# Data shown start

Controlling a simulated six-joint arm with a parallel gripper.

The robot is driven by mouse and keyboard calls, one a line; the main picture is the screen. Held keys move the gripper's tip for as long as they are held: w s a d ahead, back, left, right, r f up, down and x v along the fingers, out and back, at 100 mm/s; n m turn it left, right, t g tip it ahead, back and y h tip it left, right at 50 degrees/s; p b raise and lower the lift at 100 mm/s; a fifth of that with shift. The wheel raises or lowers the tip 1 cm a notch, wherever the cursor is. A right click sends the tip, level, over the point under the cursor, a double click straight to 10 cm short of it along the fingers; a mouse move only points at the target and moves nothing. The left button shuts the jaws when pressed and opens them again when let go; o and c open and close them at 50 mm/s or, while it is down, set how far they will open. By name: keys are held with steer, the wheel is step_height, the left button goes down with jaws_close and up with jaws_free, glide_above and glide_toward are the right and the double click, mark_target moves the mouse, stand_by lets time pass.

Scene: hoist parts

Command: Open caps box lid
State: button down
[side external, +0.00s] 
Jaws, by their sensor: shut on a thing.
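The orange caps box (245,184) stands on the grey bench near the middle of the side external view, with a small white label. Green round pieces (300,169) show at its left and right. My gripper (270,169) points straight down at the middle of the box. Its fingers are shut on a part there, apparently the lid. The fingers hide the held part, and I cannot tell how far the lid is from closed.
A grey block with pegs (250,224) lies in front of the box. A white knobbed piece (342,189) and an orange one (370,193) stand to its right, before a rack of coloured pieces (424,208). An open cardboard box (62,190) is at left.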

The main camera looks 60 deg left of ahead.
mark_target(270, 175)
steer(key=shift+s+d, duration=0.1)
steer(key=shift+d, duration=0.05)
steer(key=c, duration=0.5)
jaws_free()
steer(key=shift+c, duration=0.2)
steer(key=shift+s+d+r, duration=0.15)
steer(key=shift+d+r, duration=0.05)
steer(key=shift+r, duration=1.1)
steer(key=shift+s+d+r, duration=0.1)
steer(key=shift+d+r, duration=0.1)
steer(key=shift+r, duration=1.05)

# Data shown end

Exercise: Copy every line exactly. Leave nothing out.

Task result:
Controlling a simulated six-joint arm with a parallel gripper.

The robot is driven by mouse and keyboard calls, one a line; the main picture is the screen. Held keys move the gripper's tip for as long as they are held: w s a d ahead, back, left, right, r f up, down and x v along the fingers, out and back, at 100 mm/s; n m turn it left, right, t g tip it ahead, back and y h tip it left, right at 50 degrees/s; p b raise and lower the lift at 100 mm/s; a fifth of that with shift. The wheel raises or lowers the tip 1 cm a notch, wherever the cursor is. A right click sends the tip, level, over the point under the cursor, a double click straight to 10 cm short of it along the fingers; a mouse move only points at the target and moves nothing. The left button shuts the jaws when pressed and opens them again when let go; o and c open and close them at 50 mm/s or, while it is down, set how far they will open. By name: keys are held with steer, the wheel is step_height, the left button goes down with jaws_close and up with jaws_free, glide_above and glide_toward are the right and the double click, mark_target moves the mouse, stand_by lets time pass.

Scene: hoist parts

Command: Open caps box lid
State: button down
[side external, +0.00s] 
Jaws, by their sensor: shut on a thing.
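The orange caps box (245,184) stands on the grey bench near the middle of the side external view, with a small white label. Green round pieces (300,169) show at its left and right. My gripper (270,169) points straight down at the middle of the box. Its fingers are shut on a part there, apparently the lid. The fingers hide the held part, and I cannot tell how far the lid is from closed.
A grey block with pegs (250,224) lies in front of the box. A white knobbed piece (342,189) and an orange one (370,193) stand to its right, before a rack of coloured pieces (424,208). An open cardboard box (62,190) is at left.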

The main camera looks 60 deg left of ahead.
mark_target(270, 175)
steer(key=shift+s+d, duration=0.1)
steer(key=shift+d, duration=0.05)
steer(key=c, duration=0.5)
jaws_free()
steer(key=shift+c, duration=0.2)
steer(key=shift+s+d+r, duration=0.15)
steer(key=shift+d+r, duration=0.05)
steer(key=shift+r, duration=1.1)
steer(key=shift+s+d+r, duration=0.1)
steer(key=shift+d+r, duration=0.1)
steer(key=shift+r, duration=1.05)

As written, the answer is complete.